■ **Data**
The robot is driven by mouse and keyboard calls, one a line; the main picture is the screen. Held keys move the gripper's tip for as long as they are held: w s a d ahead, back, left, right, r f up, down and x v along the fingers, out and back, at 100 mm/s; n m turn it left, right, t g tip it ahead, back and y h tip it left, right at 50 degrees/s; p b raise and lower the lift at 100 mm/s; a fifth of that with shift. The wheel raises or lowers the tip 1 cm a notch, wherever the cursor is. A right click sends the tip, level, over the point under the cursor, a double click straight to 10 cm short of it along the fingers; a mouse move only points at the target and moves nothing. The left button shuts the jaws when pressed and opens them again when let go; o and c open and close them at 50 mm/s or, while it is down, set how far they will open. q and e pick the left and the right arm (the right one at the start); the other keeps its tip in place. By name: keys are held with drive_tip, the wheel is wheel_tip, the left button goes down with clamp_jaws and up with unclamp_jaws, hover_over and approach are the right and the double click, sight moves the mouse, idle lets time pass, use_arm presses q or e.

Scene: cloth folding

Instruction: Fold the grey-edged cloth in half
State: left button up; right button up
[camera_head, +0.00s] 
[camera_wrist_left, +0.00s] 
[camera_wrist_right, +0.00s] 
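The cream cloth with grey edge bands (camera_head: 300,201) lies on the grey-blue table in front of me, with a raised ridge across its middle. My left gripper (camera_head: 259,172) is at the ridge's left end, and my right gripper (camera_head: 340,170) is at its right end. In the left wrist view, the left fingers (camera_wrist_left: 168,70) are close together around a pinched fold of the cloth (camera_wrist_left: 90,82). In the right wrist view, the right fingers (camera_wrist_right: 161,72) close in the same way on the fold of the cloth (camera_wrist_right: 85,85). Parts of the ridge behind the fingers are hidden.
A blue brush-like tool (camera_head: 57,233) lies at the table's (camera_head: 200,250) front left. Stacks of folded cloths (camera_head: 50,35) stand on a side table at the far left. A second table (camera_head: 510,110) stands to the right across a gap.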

■ **What the task asks**
Retype all of the material, keeping each line exact.

■ **In response**
The robot is driven by mouse and keyboard calls, one a line; the main picture is the screen. Held keys move the gripper's tip for as long as they are held: w s a d ahead, back, left, right, r f up, down and x v along the fingers, out and back, at 100 mm/s; n m turn it left, right, t g tip it ahead, back and y h tip it left, right at 50 degrees/s; p b raise and lower the lift at 100 mm/s; a fifth of that with shift. The wheel raises or lowers the tip 1 cm a notch, wherever the cursor is. A right click sends the tip, level, over the point under the cursor, a double click straight to 10 cm short of it along the fingers; a mouse move only points at the target and moves nothing. The left button shuts the jaws when pressed and opens them again when let go; o and c open and close them at 50 mm/s or, while it is down, set how far they will open. q and e pick the left and the right arm (the right one at the start); the other keeps its tip in place. By name: keys are held with drive_tip, the wheel is wheel_tip, the left button goes down with clamp_jaws and up with unclamp_jaws, hover_over and approach are the right and the double click, sight moves the mouse, idle lets time pass, use_arm presses q or e.

Scene: cloth folding

Instruction: Fold the grey-edged cloth in half
State: left button up; right button up
[camera_head, +0.00s] 
[camera_wrist_left, +0.00s] 
[camera_wrist_right, +0.00s] 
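The cream cloth with grey edge bands (camera_head: 300,201) lies on the grey-blue table in front of me, with a raised ridge across its middle. My left gripper (camera_head: 259,172) is at the ridge's left end, and my right gripper (camera_head: 340,170) is at its right end. In the left wrist view, the left fingers (camera_wrist_left: 168,70) are close together around a pinched fold of the cloth (camera_wrist_left: 90,82). In the right wrist view, the right fingers (camera_wrist_right: 161,72) close in the same way on the fold of the cloth (camera_wrist_right: 85,85). Parts of the ridge behind the fingers are hidden.
A blue brush-like tool (camera_head: 57,233) lies at the table's (camera_head: 200,250) front left. Stacks of folded cloths (camera_head: 50,35) stand on a side table at the far left. A second table (camera_head: 510,110) stands to the right across a gap.

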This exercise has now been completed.